## Stated goal
Where a line contains the word "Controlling", copy that line.

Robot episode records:

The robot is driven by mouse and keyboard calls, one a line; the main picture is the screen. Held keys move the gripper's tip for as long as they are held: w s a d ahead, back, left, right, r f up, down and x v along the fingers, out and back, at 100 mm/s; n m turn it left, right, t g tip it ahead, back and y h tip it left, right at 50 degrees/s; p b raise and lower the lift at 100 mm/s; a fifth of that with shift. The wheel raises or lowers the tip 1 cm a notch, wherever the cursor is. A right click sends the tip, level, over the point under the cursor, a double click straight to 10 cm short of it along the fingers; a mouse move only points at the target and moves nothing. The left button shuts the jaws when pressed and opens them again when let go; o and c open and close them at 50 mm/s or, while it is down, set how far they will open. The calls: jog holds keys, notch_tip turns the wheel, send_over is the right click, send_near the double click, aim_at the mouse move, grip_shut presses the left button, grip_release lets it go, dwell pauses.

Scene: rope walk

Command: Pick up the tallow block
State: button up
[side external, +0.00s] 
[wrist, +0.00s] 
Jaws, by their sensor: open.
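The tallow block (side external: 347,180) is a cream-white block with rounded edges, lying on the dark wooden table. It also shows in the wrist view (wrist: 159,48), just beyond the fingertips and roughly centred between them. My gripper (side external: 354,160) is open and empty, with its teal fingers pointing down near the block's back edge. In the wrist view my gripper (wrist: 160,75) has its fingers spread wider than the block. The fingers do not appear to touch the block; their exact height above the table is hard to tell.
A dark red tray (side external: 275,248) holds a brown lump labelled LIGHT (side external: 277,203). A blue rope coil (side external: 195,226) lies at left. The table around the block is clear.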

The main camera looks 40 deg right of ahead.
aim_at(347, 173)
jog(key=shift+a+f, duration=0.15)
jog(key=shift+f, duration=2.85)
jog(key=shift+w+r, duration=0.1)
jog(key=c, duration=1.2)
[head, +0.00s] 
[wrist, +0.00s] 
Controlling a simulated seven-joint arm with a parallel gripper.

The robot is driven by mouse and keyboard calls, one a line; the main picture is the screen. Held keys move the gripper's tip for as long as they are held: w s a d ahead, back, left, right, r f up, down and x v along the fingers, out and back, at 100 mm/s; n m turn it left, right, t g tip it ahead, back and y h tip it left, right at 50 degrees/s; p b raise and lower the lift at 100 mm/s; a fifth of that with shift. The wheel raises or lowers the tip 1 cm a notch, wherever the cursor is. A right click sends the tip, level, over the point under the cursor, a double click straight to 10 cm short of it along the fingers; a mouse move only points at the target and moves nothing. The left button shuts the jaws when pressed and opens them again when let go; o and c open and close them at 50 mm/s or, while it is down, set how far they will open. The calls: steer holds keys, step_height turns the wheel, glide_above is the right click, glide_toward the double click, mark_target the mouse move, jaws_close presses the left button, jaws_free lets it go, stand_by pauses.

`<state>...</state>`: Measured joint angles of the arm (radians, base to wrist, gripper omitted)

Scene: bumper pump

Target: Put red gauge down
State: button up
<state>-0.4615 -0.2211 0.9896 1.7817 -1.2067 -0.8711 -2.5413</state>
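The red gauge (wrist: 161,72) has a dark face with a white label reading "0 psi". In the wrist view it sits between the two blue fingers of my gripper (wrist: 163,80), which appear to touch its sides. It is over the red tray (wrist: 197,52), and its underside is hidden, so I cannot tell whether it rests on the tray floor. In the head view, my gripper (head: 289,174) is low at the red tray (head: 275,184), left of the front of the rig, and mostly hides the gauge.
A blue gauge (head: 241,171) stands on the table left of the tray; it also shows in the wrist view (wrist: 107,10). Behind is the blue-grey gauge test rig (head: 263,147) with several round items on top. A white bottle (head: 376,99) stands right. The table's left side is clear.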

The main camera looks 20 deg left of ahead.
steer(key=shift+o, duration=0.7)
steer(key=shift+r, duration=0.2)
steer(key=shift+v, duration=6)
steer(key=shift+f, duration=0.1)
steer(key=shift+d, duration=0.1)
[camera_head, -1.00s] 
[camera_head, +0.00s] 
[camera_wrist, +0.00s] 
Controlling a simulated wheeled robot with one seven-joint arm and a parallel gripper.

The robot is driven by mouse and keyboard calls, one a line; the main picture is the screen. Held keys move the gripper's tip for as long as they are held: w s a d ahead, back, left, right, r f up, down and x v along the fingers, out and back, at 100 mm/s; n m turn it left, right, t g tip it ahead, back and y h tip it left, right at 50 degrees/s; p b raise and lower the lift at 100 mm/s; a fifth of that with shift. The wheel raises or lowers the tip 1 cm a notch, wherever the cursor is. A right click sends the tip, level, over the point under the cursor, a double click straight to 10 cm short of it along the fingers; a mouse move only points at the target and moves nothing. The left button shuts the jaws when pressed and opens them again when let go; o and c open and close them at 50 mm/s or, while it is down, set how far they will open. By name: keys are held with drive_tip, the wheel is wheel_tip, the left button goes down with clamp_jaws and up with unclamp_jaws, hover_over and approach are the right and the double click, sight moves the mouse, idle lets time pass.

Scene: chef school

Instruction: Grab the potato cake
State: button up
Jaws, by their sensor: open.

## Output for this exercise
Controlling a simulated seven-joint arm with a parallel gripper.
Controlling a simulated wheeled robot with one seven-joint arm and a parallel gripper.

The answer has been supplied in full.